Washington, DC – The General Aviation Manufacturers Association (GAMA) today issued the following statement in response to President Trump’s Fiscal Year (FY) 2018 budget proposal on shifting the air traffic control function of the U.S. Federal Aviation Administration (FAA) to an independent, non-governmental organization.
Removing the U.S. air traffic control system from the FAA could create negative impacts for aviation safety, rural and small communities, national security, and air traffic control modernization as well as for other important regulatory reform efforts. The FAA air traffic control system is the safest, most efficient, largest, and most complex in the world. To a degree not found in other countries, the economic health and vitality of numerous businesses and communities, small and large, depend on the U.S. aviation system.

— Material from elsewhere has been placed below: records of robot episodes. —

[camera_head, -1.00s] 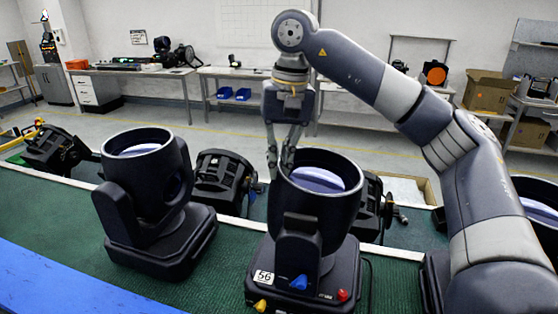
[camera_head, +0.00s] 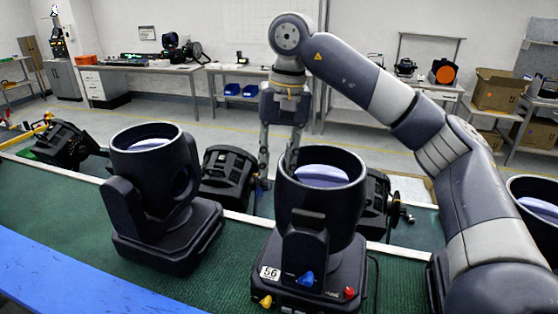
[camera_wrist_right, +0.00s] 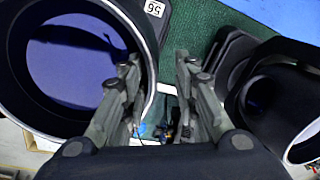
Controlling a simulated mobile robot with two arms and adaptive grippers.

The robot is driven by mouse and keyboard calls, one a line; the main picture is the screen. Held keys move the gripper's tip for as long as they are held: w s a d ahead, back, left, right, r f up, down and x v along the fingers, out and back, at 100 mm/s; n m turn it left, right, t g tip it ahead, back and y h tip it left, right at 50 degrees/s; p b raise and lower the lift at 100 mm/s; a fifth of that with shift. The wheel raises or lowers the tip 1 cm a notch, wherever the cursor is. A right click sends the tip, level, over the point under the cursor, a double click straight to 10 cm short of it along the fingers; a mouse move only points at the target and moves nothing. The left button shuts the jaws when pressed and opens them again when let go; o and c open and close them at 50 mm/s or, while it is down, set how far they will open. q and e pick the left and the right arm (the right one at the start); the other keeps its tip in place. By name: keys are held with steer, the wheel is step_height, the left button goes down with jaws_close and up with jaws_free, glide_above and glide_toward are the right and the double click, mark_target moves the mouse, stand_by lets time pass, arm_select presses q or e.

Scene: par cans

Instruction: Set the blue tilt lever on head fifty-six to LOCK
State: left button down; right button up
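Head fifty-six (camera_head: 320,205) stands upright on its base at the front centre, marked by a white 56 label (camera_head: 270,272). The blue tilt lever (camera_head: 306,279) is on the front of its base, between a yellow lever (camera_head: 265,301) and a red one (camera_head: 349,292). Its setting cannot be read. My right gripper (camera_head: 278,170) is open and empty, pointing down at the back left of the head's barrel, away from the lever. In the right wrist view its fingers (camera_wrist_right: 158,80) are apart, the left one beside the barrel rim. The 56 label (camera_wrist_right: 155,8) shows at the top edge. My left gripper is not in view.
A similar head (camera_head: 150,190) stands to the left, and another (camera_head: 535,205) is at the right edge. More dark lamps (camera_head: 228,178) lie behind. Green mat (camera_head: 235,265) is bare between the left head and head fifty-six. A blue strip (camera_head: 60,285) runs along the front left.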

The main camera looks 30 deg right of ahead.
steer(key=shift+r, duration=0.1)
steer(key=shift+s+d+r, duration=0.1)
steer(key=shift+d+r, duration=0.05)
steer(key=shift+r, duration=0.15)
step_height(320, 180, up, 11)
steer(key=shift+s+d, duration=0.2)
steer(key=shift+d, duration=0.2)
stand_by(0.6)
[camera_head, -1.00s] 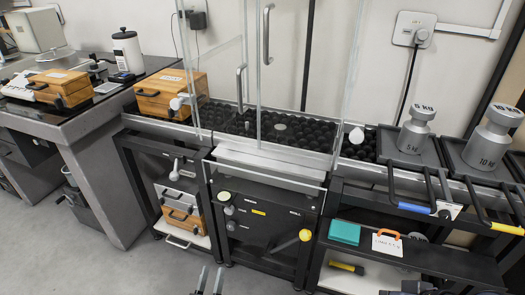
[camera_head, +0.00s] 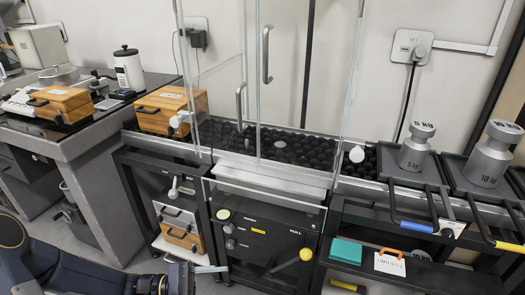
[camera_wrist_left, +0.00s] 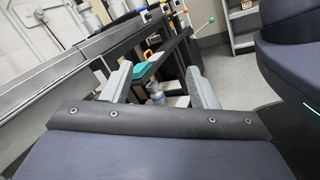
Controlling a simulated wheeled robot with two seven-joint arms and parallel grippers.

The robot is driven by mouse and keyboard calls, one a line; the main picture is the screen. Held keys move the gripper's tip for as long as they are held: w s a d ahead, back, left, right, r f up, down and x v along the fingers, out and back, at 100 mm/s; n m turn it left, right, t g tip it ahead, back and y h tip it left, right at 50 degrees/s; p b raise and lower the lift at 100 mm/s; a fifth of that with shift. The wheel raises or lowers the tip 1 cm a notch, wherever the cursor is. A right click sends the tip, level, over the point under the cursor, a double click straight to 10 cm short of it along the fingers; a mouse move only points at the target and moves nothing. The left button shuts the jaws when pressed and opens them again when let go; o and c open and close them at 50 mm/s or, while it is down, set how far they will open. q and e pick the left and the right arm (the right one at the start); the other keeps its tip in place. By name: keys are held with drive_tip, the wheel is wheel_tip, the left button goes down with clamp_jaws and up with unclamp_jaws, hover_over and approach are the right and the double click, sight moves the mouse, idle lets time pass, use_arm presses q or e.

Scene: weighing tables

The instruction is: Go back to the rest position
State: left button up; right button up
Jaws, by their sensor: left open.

We must not weaken this strong foundation.
Additionally, while there is rightfully a focus on making the FAA work more efficiently and effectively, discussion about removing the air traffic control operation has impeded the implementation of other necessary reforms like certification which are known to deliver efficiency and safety benefits. Certification reform efforts can have an immediate, positive impact for the U.S. economy and the creation of American jobs and should not wait on air traffic control discussions.
Many of the challenges with this type of air traffic control reform proposal have been thoughtfully outlined in recent letters by U.S. Senators Jerry Moran (R-KS) and Amy Klobuchar (D-MN) and the leaders of the U.S. Senate Appropriations Committee. We agree with Secretary Chao and Senators Klobuchar and Moran that before any action is taken, there needs to be a dialogue among all stakeholders, including civil and defense users of the National Airspace System, to achieve national consensus on any potential changes to the U.S. air traffic control system. We need to be certain that as we try to solve specific problems, we do not create others.
We look forward to this dialogue while working expeditiously with the Administration and the U.S. Congress to ensure the advancement of certification reform, general aviation manufacturing and the nation’s aviation system.